* **THE TASK**
Skip the pictures and extract all of the lines exactly as written.

SOURCE EXCERPT start

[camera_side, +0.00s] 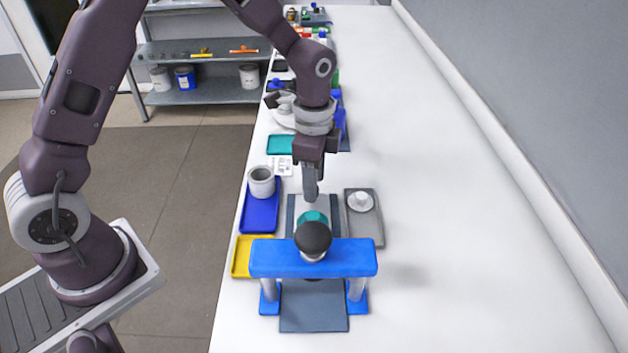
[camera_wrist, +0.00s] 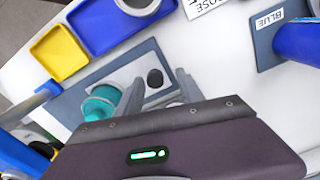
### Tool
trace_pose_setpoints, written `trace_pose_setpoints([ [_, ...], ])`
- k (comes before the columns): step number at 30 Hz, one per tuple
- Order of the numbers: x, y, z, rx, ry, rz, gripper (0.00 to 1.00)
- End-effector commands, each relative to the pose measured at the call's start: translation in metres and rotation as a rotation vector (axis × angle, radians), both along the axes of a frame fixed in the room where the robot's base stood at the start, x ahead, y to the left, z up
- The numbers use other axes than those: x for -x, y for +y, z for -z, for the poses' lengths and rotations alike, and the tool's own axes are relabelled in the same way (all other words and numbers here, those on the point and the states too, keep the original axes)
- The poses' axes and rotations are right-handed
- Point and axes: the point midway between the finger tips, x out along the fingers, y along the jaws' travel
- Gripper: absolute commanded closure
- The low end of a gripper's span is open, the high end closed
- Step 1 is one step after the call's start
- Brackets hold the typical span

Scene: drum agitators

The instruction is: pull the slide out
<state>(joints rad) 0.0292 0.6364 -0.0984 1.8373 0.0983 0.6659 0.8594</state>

SOURCE EXCERPT end

* **WRITTEN SOLUTION**
[camera_side, +0.00s] 
[camera_wrist, +0.00s] 
### Tool
trace_pose_setpoints, written `trace_pose_setpoints([ [_, ...], ])`
- k (comes before the columns): step number at 30 Hz, one per tuple
- Order of the numbers: x, y, z, rx, ry, rz, gripper (0.00 to 1.00)
- End-effector commands, each relative to the pose measured at the call's start: translation in metres and rotation as a rotation vector (axis × angle, radians), both along the axes of a frame fixed in the room where the robot's base stood at the start, x ahead, y to the left, z up
- The numbers use other axes than those: x for -x, y for +y, z for -z, for the poses' lengths and rotations alike, and the tool's own axes are relabelled in the same way (all other words and numbers here, those on the point and the states too, keep the original axes)
- The poses' axes and rotations are right-handed
- Point and axes: the point midway between the finger tips, x out along the fingers, y along the jaws' travel
- Gripper: absolute commanded closure
- The low end of a gripper's span is open, the high end closed
- Step 1 is one step after the call's start
- Brackets hold the typical span

Scene: drum agitators

The instruction is: pull the slide out
<state>(joints rad) 0.0292 0.6364 -0.0984 1.8373 0.0983 0.6659 0.8594</state>

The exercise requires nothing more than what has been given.